■ **Data provided**
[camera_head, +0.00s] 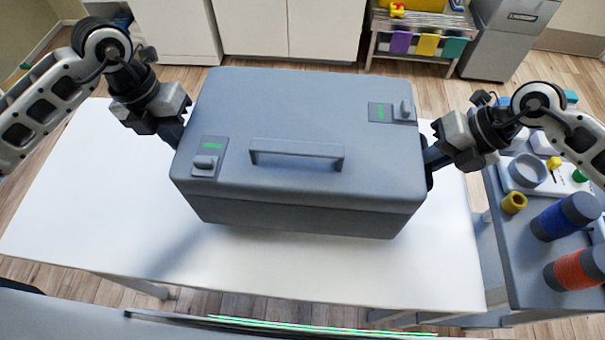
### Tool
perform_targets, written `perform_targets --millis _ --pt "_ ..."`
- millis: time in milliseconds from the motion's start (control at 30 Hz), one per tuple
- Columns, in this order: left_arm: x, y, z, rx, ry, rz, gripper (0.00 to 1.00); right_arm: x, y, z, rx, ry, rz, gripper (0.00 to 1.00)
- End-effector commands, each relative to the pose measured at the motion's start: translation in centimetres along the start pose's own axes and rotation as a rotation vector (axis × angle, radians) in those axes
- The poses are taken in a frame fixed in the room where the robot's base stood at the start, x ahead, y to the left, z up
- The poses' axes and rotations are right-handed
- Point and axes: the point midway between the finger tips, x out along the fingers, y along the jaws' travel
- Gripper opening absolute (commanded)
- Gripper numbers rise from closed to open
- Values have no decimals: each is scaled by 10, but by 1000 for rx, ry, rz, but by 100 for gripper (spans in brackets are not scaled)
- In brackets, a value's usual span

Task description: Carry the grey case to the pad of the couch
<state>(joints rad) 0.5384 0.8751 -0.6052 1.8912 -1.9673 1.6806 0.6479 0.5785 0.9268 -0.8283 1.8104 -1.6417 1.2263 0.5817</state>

■ **Directions**
Write out the listing word for word, omitting the pictures it holds.

■ **Output for this exercise**
[camera_head, +0.00s] 
### Tool
perform_targets, written `perform_targets --millis _ --pt "_ ..."`
- millis: time in milliseconds from the motion's start (control at 30 Hz), one per tuple
- Columns, in this order: left_arm: x, y, z, rx, ry, rz, gripper (0.00 to 1.00); right_arm: x, y, z, rx, ry, rz, gripper (0.00 to 1.00)
- End-effector commands, each relative to the pose measured at the motion's start: translation in centimetres along the start pose's own axes and rotation as a rotation vector (axis × angle, radians) in those axes
- The poses are taken in a frame fixed in the room where the robot's base stood at the start, x ahead, y to the left, z up
- The poses' axes and rotations are right-handed
- Point and axes: the point midway between the finger tips, x out along the fingers, y along the jaws' travel
- Gripper opening absolute (commanded)
- Gripper numbers rise from closed to open
- Values have no decimals: each is scaled by 10, but by 1000 for rx, ry, rz, but by 100 for gripper (spans in brackets are not scaled)
- In brackets, a value's usual span

Task description: Carry the grey case to the pad of the couch
<state>(joints rad) 0.5384 0.8751 -0.6052 1.8912 -1.9673 1.6806 0.6479 0.5785 0.9268 -0.8283 1.8104 -1.6417 1.2263 0.5817</state>

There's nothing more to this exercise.